Blue Origin argued the contract only addressed employment-related claims, pointing to a clause reading “including, without limitation, claims arising out of or relating to my employment,” but the panel said the expansive phrase “any and all claims” is of primary concern. It further agreed the agreement generally applies to issue an employee is likely to raise while not similarly limiting potential company claims.
The panel further said the agreement forced employees to waive the right to a jury trial on any claim and noted such clauses “are contrary to California public policy.” It also deprives workers of the right to initialize class actions, which the panel said is acceptable under federal law but can’t square with the state’s Private Attorney General Act, which doesn’t allow pre-dispute categorical waivers.
Given the agreement “contains a high degree of substantive unconscionability,” Edmon wrote, the panel considered whether it should reject the entire contract, sever the relevant clauses or limit the application of those clauses to avoid unconscionable results.

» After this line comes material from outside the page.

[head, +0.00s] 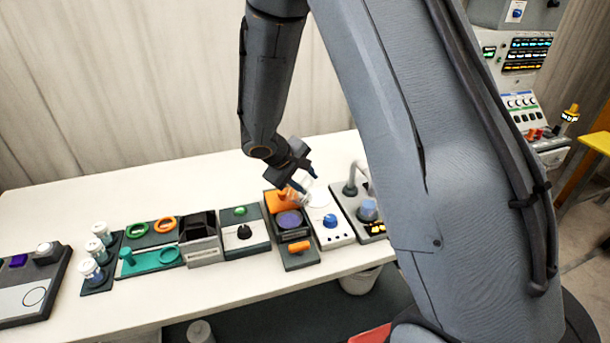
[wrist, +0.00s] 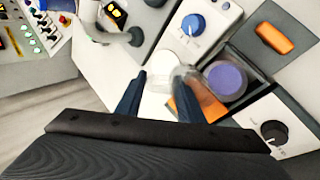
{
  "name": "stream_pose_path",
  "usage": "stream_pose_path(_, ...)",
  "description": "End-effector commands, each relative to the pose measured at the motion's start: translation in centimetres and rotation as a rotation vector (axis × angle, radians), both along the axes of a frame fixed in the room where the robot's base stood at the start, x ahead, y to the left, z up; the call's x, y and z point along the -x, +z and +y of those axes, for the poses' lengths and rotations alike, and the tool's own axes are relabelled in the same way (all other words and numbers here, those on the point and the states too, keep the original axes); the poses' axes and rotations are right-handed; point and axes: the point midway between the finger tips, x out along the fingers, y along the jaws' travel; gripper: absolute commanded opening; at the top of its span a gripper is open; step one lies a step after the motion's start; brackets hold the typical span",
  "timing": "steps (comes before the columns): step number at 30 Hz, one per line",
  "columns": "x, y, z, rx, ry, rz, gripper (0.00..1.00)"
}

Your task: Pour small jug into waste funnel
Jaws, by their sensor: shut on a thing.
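My gripper (head: 304,181) is over the row of stations on the white table. In the wrist view its two dark blue fingers (wrist: 160,82) are shut on a small clear vessel (wrist: 187,79), which looks like the small jug. The jug's outline is faint, and I cannot tell its contents or its tilt. It is close to the dark station with an orange block and a round purple well (wrist: 227,81); the well also shows in the head view (head: 290,219).
A white unit with a blue knob (head: 331,221) stands right of the well. Farther right is a station with a grey curved spout (head: 352,180). Left are a black-knob unit (head: 244,232), a dark open box (head: 203,252) and several capped jars. The table's back left is clear.

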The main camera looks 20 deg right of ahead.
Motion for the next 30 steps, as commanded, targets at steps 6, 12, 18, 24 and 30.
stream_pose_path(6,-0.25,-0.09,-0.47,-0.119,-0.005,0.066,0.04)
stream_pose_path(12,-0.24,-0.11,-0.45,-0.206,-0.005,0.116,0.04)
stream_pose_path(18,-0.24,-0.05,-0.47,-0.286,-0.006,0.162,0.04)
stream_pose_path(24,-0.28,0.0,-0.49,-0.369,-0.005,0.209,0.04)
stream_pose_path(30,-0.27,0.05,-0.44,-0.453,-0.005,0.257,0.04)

While the panel said it could arguably sever just the clauses about jury trials and representative claims, the initial section that “governs the kinds of claims subject to arbitration, is far more problematic,” Edmon wrote. “This section’s overbreadth could be corrected only by adding language limiting the provisions’ reach to claims arising out of Stoker’s employment — and as we have said, courts have no authority under governing law to cure unconscionable contracts through ‘reformation and augmentation.’ ”
The panel likewise said it couldn’t eliminate the limitations on the type of claim Stoker could bring and reasoned that even if partial severance were possible, it wouldn’t be appropriate as enforcing what remains wouldn’t be in the broader interests of justice. Edmon concluded by saying that logic undercuts the agreement’s own clause allowing for severance.
Blue Origin is represented by Davis Wright Tremaine.
Stoker is represented by Shegerian & Associates.
The Civil Justice Association of California filed a support brief for Blue Origin through Gutierrez, Preciade & House.